Chacun de ces appellatifs se retrouvant dans des formes dérivées dites simples ou composées.
Le radical Randa se retrouve ainsi :
- Suc de la Durande, Truc de Randon, suc de Géorand, Muserand,
- le ruisseau la Rimande,
- les villages de Malmarande / Egarande (aussi un ruisseau, pour une forme composée originelle Icuo-Randa, soit limite d’eau) / Talarand,
- les lieux-dits de Randon (Saint-Didier-en-Velay, Présailles).
Le village de La Chamarande à Saint-Victor sur-Arlanc tire son nom d’une forme composée : Cama-Randa, soit ‘’la limite du chemin’’.
Pour le radical Morga, nous trouvons le ruisseau de la Morge (petit affluent de l’Allier moderne) qui donne aussi son nom à un hameau qu’il traverse près de Saint-Georges-d’Aurac.

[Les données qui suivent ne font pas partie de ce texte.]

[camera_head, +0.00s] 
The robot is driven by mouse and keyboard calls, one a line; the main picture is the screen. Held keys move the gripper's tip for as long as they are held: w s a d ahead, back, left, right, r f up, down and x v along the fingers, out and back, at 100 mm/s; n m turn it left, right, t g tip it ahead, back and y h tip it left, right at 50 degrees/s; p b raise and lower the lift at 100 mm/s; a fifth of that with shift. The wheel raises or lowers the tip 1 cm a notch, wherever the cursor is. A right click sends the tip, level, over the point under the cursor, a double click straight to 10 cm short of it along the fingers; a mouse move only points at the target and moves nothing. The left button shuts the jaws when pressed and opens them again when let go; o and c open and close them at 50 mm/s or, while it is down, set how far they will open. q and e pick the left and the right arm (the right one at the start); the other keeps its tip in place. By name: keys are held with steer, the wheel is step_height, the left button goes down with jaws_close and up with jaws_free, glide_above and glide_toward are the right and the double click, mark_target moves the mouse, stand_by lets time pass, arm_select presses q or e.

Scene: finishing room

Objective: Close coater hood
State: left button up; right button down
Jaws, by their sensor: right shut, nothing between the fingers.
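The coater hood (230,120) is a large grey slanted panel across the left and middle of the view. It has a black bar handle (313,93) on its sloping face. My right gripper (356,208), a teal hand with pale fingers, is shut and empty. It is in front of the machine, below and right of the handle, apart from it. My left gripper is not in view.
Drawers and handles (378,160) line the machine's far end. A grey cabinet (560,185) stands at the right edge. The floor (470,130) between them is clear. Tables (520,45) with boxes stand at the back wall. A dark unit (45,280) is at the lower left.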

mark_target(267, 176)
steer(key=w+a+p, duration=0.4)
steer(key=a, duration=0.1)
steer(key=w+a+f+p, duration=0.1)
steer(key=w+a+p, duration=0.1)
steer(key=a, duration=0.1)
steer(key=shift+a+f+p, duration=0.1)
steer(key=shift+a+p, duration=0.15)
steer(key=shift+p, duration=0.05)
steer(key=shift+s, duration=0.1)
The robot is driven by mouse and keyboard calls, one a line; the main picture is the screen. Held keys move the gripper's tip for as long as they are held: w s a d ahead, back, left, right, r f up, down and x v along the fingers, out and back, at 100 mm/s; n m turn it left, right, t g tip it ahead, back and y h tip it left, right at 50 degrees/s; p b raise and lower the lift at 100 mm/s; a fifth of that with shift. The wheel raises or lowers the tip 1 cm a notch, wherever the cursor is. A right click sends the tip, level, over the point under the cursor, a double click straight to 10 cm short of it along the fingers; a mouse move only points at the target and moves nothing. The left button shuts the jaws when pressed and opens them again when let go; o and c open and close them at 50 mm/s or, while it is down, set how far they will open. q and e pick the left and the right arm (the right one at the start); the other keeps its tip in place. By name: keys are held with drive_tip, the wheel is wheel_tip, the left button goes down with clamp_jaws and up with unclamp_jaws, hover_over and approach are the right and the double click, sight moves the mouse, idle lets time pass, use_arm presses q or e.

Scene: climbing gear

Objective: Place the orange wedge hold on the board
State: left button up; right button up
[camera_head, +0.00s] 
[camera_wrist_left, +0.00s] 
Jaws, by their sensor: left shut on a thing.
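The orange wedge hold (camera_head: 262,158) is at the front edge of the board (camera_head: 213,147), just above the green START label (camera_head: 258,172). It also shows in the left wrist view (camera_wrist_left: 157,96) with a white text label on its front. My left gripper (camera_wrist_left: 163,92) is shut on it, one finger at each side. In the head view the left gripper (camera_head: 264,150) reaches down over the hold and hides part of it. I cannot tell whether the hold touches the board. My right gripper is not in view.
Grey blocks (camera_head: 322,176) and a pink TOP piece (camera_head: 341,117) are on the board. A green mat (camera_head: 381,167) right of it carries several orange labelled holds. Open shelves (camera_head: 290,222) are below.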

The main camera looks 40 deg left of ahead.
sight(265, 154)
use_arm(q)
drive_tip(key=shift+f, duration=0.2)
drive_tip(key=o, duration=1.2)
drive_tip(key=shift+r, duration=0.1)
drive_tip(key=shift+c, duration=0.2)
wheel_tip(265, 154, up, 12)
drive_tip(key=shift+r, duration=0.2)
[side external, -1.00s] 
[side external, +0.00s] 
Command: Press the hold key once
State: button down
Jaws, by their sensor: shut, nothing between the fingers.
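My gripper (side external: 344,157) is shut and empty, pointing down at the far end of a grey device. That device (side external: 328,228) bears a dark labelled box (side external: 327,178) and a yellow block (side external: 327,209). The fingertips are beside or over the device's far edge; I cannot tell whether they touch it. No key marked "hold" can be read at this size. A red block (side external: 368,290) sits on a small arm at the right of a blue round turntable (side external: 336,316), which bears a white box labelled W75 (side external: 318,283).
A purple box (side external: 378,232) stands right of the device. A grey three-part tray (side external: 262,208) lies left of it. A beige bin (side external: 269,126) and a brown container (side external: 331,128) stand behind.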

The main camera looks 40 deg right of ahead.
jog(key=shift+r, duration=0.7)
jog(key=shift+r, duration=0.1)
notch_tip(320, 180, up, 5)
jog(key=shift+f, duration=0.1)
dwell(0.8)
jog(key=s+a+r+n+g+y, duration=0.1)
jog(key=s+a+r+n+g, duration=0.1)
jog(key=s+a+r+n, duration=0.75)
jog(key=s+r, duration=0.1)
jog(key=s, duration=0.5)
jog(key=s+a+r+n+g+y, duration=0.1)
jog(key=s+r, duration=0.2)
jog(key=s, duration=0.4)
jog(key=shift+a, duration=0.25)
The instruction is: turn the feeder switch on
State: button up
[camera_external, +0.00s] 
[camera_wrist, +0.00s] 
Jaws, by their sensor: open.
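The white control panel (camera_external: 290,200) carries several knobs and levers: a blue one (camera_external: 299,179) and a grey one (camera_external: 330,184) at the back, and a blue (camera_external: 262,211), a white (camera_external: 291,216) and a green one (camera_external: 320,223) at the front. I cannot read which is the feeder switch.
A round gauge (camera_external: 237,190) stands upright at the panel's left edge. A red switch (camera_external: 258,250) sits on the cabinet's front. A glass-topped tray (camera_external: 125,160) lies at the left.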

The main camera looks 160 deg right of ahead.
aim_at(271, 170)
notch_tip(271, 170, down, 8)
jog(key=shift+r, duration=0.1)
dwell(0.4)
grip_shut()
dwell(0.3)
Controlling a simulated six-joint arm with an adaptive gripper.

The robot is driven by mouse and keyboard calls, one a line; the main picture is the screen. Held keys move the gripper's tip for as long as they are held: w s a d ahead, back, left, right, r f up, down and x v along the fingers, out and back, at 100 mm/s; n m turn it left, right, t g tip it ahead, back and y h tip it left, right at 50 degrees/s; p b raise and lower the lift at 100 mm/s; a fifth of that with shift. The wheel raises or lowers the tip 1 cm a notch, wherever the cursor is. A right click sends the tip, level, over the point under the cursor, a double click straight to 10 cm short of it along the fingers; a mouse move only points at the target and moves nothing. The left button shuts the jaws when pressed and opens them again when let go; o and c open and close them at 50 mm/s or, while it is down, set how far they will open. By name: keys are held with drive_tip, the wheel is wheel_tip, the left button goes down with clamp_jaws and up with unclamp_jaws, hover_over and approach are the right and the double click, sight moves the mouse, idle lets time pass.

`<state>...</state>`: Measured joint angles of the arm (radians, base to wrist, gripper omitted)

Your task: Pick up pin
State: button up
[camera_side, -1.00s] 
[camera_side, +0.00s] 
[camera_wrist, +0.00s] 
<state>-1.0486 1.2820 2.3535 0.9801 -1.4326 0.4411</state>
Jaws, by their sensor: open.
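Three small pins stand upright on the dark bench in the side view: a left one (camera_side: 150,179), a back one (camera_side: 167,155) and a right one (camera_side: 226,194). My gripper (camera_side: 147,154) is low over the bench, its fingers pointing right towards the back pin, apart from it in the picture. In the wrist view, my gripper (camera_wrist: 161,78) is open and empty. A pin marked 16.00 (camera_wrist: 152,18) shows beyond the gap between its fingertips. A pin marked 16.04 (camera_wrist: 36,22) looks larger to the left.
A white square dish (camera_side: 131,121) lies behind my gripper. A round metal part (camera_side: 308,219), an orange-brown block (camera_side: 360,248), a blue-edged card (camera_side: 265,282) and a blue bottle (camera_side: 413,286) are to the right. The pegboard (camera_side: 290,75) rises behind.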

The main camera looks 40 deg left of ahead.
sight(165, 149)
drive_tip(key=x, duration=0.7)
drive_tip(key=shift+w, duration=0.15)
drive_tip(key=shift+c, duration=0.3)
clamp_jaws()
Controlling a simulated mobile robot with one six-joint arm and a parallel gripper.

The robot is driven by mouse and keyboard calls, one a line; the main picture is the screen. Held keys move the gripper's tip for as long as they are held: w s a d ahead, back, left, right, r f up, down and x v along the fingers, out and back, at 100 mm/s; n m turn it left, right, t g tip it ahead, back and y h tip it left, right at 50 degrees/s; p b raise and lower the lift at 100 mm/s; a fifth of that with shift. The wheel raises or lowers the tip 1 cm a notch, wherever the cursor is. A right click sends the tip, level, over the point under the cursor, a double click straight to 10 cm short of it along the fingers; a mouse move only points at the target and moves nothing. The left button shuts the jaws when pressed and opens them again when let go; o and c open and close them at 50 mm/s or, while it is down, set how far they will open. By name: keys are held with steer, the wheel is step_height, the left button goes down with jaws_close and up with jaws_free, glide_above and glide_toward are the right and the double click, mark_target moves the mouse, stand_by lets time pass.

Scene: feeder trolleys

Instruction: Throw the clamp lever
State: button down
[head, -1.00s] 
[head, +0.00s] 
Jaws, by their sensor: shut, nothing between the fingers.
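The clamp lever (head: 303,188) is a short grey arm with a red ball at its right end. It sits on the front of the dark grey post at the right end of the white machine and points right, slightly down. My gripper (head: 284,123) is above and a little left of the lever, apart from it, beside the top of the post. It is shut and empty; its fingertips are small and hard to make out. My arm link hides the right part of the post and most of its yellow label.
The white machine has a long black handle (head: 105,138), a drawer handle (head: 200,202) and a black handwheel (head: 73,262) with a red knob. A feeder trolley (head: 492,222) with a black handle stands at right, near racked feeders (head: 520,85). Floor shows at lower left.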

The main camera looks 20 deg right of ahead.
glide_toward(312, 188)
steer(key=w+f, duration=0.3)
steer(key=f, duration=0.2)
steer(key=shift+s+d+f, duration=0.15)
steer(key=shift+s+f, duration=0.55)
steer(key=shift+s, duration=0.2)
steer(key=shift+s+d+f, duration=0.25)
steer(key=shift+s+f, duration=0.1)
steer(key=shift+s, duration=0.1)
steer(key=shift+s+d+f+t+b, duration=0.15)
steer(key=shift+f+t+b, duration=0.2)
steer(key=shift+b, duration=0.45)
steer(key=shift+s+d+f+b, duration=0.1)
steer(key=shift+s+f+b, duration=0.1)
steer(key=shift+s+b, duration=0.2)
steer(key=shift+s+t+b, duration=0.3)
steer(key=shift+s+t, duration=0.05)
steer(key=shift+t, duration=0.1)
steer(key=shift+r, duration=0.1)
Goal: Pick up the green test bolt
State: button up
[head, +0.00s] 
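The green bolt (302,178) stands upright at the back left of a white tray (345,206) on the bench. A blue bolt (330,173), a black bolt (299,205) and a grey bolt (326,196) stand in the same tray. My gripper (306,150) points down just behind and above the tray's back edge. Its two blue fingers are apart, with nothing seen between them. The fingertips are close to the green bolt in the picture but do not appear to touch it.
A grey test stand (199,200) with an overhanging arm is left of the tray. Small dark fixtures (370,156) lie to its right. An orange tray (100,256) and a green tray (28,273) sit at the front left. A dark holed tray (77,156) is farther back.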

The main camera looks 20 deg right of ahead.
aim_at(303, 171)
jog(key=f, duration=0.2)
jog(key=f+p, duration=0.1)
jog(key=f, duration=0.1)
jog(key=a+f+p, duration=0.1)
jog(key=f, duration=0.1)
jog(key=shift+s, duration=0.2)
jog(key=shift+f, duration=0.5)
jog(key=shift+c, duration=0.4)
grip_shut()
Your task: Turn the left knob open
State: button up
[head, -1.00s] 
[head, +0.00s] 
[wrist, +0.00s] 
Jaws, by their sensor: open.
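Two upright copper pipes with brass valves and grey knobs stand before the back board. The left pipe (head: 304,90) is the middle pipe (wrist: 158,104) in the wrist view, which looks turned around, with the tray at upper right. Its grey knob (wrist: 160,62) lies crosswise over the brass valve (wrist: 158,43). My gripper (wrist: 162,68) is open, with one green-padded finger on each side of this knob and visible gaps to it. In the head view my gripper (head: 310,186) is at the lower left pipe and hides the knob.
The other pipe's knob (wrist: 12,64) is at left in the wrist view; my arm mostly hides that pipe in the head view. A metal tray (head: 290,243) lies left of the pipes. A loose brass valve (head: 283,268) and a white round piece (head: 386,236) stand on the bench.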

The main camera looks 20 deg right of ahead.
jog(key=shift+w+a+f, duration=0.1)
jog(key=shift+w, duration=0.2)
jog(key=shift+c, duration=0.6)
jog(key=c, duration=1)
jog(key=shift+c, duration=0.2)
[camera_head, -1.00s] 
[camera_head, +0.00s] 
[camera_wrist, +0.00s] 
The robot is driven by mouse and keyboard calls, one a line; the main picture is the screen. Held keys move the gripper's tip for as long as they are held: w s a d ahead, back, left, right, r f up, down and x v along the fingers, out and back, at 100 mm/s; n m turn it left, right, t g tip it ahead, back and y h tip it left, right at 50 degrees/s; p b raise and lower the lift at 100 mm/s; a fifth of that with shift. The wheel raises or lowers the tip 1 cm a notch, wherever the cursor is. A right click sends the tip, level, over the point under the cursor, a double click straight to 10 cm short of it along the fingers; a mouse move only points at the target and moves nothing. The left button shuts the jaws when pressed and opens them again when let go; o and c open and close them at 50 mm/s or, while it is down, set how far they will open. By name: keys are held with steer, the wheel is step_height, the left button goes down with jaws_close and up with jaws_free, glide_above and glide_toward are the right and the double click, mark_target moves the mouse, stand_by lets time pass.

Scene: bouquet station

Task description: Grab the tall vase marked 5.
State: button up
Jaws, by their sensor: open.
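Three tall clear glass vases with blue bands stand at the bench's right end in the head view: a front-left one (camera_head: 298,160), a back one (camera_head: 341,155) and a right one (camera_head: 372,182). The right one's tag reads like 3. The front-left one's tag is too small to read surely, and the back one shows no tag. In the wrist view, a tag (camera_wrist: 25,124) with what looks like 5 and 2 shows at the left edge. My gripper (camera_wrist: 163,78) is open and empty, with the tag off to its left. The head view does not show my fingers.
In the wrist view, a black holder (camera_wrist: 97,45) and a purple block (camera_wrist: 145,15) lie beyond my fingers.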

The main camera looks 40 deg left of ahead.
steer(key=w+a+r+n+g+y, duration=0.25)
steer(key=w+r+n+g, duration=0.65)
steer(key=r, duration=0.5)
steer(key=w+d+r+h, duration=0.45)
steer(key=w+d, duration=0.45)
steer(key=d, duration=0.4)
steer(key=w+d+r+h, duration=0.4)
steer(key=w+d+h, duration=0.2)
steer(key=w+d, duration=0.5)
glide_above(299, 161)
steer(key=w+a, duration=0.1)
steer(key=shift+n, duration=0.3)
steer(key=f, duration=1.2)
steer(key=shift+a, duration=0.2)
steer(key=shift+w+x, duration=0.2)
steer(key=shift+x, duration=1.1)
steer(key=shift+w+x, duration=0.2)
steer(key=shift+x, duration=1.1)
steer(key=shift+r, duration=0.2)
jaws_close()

Les Monts de la Margeride dont le nom est un composé de Morga-Rita, soit ‘’passage/gué de la frontière’’, était une zone frontière où l’on retrouve le hameau de Dièges du terme Devo, fréquemment utilisé aux frontières en Gaules.
Des formes évoluées ont donné le nom de Sainte-Marguerite au sud-est de Brioude ; Le Margery, ferme près de Présailles (et à 6 km environ vers Laussonne, nous trouvons le hameau de Ussel, de la forme Uxello/Uexel, signifiant ''haute-limite''… .
Enfin, Canto, a donné:
- la Cance, ruisseau à Saint-Bonnet-le-Froid,
- les lieux-dits de Chantey près de Désaignes, Chantilhac près de Ceyssac (frontière commune avec les Gabales et les Arvernes),
- Chanteuges (Canto-ialo, littéralement clairière circulaire et dans sa signification évoluée : village frontière).
Tous ces lieux bornent la frontière du Velay antique.
Les Segussovelaunes:
Ainsi mentionnés par Boudon Lashermes et par Auguste Aymard : les SegoVellaunes.
Peut-être s'agit-il ici plus d'une dénomination précisant une relation (commerciale et familiale notamment) étroite entre deux peuples plutôt que nommant deux peuples ayant fusionné.
Les chercheurs mentionnent et questionnent ce genre de dénomination à plusieurs reprises dans le monde et l'ère celte (par exemple, les Ibero-Ligures).
Le cas des Celtibères (Espagne actuelle) semble être la seule acceptation connue d'une réelle fusion entre peuples par un long processus d'assimilation par vagues successives.